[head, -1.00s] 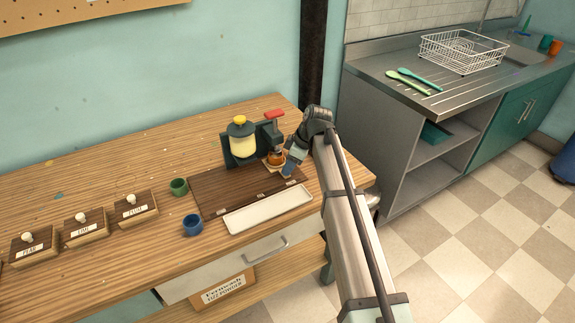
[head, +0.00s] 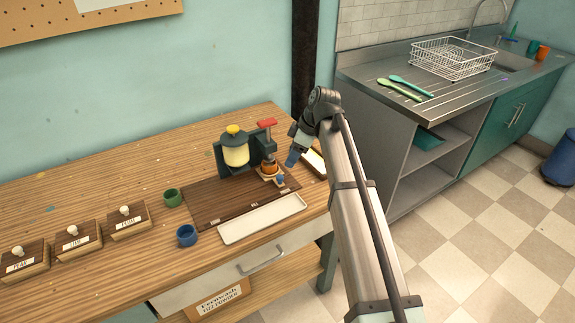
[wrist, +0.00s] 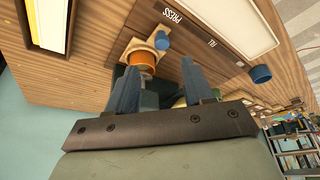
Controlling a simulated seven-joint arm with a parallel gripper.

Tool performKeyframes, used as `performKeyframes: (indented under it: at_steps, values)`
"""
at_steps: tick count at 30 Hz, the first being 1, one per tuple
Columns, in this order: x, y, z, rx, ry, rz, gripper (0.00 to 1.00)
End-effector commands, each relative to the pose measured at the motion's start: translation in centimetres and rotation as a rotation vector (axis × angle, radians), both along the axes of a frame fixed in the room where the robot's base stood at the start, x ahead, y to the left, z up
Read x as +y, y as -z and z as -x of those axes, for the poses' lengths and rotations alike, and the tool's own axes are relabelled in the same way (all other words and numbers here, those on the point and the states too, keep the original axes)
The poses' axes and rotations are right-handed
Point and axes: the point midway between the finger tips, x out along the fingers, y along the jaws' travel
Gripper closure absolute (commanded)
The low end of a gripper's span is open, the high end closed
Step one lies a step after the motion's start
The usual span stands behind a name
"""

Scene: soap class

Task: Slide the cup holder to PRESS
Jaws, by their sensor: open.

------------------------------------------------------------------------

### To do
Review the material and copy each line in which the word "poses" appears.

### Solution
Read x as +y, y as -z and z as -x of those axes, for the poses' lengths and rotations alike, and the tool's own axes are relabelled in the same way (all other words and numbers here, those on the point and the states too, keep the original axes)
The poses' axes and rotations are right-handed

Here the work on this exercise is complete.